Atiku made his position known in a statement issued on Wednesday and signed by his Senior Special Assistant on Public Communication, Phrank Shaibu, in which he argued that the development raised concerns about constitutional liberties, the administration of justice, and what he termed the growing tendency to weaponise legal processes against political opponents.
The Opposition Leader noted that while courts possess discretionary powers to impose bail conditions, such powers must be exercised “judicially and judiciously.”
According to him, conditions that are excessive, unreasonable, or impossible to fulfil undermine the essence of bail and effectively amount to detention through procedural means.
“The law is settled that an accused person remains innocent until proven guilty. Bail exists to preserve that constitutional protection. It was never designed to become a sophisticated instrument for punishment before conviction,” Atiku said.
Questioning the conditions imposed on El-Rufai, he added, “When a court insists on conditions that require a defendant to produce a serving Grade Level 17 federal civil servant who must also own verifiable property in Maitama or Asokoro and satisfy a maze of additional requirements, Nigerians are entitled to ask a simple question: is the objective to grant bail or to ensure that bail remains unattainable?”
Atiku warned that the implications of such judicial precedents extend beyond the embattled former Kaduna State governor.
“This is not merely about one individual. It is about the principles that underpin a democratic society governed by the rule of law. Today it is El-Rufai. Tomorrow it could be any citizen whose liberty depends not on the law but on whether he can satisfy conditions that few Nigerians can ever meet,” he stated.
The former vice president stressed that the judiciary occupies a critical place in any democracy because it serves as the last refuge of citizens against abuses of power.
“At a time when public trust in institutions is under unprecedented strain, the judiciary must be careful not to create the impression that justice is available only in theory but unreachable in practice. Bail conditions should secure attendance in court, not guarantee continued incarceration,” he said.
“No democracy can thrive where citizens begin to suspect that legal processes are being used not merely to prosecute offences but to punish dissent. The strength of a democracy is measured not by how it treats those in power but by how it treats those who challenge power.

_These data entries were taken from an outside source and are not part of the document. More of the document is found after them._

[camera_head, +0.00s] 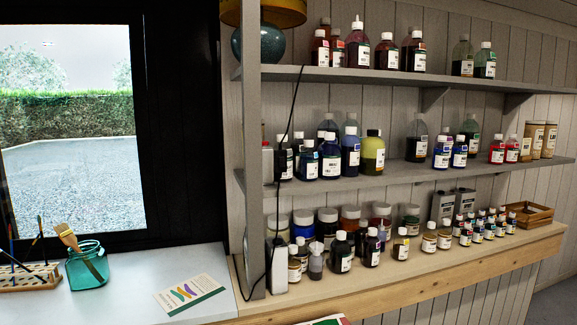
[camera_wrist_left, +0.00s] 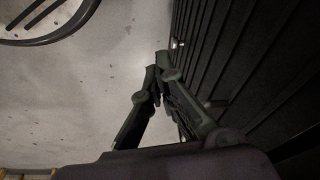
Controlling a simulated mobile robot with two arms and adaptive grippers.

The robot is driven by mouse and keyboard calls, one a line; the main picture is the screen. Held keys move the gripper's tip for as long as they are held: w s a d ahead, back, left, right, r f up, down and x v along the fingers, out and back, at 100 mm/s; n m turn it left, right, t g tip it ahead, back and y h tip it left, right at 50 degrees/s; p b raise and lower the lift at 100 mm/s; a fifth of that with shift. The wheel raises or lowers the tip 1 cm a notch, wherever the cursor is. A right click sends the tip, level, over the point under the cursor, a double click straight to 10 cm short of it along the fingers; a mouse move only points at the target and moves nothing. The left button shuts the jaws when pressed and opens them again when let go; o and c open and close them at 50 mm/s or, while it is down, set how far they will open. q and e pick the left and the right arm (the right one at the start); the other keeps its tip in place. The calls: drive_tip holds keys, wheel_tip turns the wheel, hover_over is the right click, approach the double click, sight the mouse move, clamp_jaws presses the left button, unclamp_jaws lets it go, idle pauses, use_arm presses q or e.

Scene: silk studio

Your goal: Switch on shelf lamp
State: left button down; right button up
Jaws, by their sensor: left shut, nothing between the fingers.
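The shelf lamp stands at the left end of the top shelf in the head view, with a round blue-teal base (camera_head: 260,46) and a yellow shade (camera_head: 272,12) cut off by the top edge. I cannot tell whether it is lit. A thin dark cord (camera_head: 284,142) hangs from the top shelf level past the lower shelves. No switch can be made out. My left gripper (camera_wrist_left: 160,74) shows in the left wrist view, shut and empty. The lamp is not recognizable there. Neither gripper appears in the head view.
Wooden shelves (camera_head: 400,78) hold many paint bottles. A white counter (camera_head: 130,292) carries a teal jar (camera_head: 87,268) with brushes, a brush rack (camera_head: 28,277) and a card (camera_head: 190,294). In the wrist view, dark slatted panelling (camera_wrist_left: 255,75) lies right and a dark ring (camera_wrist_left: 50,38) upper left.

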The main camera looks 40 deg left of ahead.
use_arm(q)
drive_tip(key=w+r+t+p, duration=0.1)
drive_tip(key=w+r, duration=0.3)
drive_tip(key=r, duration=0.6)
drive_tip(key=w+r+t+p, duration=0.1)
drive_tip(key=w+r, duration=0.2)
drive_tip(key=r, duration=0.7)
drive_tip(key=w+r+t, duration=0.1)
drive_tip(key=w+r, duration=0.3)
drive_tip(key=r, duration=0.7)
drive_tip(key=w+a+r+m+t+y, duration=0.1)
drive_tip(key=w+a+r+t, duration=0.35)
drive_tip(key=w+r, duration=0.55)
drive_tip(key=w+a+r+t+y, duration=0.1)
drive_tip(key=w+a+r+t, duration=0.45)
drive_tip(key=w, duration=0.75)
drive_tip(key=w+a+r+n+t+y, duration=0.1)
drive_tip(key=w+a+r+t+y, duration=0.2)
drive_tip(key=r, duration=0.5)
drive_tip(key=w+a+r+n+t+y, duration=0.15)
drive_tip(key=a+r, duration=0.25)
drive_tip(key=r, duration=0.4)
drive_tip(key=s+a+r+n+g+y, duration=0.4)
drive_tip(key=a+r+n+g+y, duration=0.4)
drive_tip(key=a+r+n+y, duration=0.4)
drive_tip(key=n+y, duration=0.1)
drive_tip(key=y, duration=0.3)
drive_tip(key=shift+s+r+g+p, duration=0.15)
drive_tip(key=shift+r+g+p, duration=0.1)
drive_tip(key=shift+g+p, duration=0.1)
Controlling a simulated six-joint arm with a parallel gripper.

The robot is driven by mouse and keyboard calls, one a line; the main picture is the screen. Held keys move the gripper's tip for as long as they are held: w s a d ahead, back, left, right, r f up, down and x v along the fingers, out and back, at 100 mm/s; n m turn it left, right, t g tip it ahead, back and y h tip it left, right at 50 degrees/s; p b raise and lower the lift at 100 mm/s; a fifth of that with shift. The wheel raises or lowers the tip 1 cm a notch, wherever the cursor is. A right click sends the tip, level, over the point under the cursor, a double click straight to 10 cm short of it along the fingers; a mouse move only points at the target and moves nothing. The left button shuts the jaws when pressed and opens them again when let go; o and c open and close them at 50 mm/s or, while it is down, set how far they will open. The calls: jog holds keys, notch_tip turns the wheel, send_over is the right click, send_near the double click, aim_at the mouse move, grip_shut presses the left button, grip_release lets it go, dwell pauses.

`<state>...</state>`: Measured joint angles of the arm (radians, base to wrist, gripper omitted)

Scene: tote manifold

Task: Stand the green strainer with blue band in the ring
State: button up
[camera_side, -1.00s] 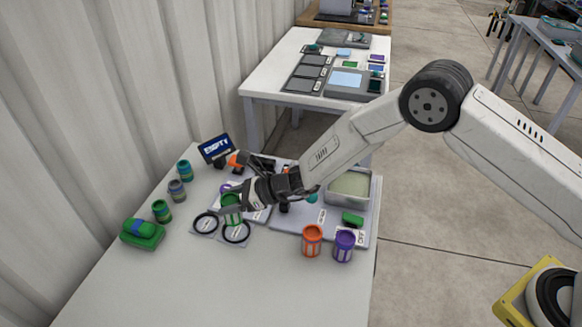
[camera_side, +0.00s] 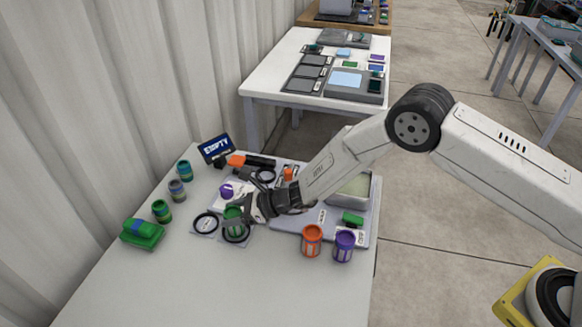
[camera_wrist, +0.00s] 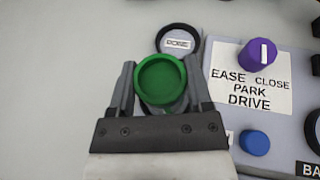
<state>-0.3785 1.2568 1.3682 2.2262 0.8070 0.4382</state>
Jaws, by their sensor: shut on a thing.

“The question of guilt or innocence is entirely for the courts to determine. What concerns every patriot is whether constitutional safeguards are being faithfully upheld. The right to liberty, the presumption of innocence, and the right to fair hearing are not privileges to be dispensed at convenience. They are constitutional guarantees,” Atiku stated.
The NDC presidential candidate warned that when bail conditions become effectively impossible to meet, detention becomes the punishment while trial becomes a mere formality.
“There is a name for a situation where a citizen is told he has been granted bail but is simultaneously subjected to conditions that make his release virtually impossible. It is called a constructive denial of bail. Courts must guard against such outcomes because they undermine the spirit of the Constitution,” he said.
“The judiciary is one of the last pillars standing between democracy and authoritarianism. It must never allow itself to become an instrument—whether deliberately or inadvertently—through which constitutional rights are weakened and personal liberties diminished.
“Nigeria’s democracy is strongest when justice is blind to politics, immune from pressure, and accessible to all. Anything less diminishes us as a nation,” he added.